**Record list:**
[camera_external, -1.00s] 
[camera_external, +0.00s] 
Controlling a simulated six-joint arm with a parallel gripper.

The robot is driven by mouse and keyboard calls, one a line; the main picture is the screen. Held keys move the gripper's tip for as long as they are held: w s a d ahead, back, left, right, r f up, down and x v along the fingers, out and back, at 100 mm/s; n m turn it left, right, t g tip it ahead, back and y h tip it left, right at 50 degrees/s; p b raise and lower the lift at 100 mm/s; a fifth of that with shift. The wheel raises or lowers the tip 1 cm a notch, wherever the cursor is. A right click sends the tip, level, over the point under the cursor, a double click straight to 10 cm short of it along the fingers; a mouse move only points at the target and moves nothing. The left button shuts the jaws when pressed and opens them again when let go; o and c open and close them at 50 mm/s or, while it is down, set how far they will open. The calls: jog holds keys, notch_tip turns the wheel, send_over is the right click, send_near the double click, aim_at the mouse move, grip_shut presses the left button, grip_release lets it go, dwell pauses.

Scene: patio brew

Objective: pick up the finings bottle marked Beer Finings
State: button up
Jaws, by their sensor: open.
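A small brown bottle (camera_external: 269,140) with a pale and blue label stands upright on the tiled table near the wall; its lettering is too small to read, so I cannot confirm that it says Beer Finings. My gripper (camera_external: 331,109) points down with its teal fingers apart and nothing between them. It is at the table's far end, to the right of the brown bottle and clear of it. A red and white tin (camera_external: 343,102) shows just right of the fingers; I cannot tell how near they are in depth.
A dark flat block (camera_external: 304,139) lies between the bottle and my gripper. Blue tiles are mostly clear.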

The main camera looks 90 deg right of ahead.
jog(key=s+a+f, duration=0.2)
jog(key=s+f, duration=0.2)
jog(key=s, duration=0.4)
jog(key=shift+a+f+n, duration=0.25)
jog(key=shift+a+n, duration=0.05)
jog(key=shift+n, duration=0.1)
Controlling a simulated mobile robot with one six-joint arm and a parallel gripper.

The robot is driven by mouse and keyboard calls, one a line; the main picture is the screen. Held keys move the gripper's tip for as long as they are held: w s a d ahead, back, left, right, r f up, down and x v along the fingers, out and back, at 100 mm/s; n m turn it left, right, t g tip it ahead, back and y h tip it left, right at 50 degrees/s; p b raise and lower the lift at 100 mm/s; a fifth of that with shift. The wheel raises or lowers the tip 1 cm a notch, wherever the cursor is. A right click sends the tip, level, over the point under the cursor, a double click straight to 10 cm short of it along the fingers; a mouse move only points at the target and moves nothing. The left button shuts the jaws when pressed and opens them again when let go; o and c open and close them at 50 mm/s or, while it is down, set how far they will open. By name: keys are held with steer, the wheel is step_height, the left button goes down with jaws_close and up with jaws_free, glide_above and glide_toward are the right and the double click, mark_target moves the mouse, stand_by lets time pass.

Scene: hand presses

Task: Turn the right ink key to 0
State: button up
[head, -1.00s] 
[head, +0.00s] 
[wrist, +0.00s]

* * *

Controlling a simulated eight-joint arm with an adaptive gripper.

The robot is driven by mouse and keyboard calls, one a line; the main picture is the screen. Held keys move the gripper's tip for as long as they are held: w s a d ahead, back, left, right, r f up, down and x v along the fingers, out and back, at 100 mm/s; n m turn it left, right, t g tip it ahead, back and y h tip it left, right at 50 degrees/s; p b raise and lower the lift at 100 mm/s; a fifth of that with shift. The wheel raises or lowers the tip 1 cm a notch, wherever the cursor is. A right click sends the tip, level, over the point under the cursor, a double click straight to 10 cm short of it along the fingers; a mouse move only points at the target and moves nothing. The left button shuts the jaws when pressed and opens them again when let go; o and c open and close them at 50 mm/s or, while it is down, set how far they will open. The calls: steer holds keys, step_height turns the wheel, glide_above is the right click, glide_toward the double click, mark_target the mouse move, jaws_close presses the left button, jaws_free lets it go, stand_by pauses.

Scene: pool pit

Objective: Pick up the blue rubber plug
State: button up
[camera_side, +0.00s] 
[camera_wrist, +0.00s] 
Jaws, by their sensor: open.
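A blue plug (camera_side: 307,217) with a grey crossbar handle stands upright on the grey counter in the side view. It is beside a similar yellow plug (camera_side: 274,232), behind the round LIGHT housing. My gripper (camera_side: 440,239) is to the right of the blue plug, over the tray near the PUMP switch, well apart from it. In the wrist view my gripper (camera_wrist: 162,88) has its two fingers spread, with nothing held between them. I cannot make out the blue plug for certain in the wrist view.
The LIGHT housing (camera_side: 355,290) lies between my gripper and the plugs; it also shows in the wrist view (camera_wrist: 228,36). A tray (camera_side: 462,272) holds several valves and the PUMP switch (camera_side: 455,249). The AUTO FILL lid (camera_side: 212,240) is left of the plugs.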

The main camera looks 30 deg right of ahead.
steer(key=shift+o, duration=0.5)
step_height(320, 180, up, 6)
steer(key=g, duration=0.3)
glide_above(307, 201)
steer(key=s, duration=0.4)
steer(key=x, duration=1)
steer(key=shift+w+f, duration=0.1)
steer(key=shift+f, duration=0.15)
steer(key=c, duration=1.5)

**Given instruction:** Among the entries above, locate the lines containing "Scene: pool pit" and "[camera_wrist, +0.00s]", and transcribe exactly those two lines and all lines between.

**Correct output:**
Scene: pool pit

Objective: Pick up the blue rubber plug
State: button up
[camera_side, +0.00s] 
[camera_wrist, +0.00s] 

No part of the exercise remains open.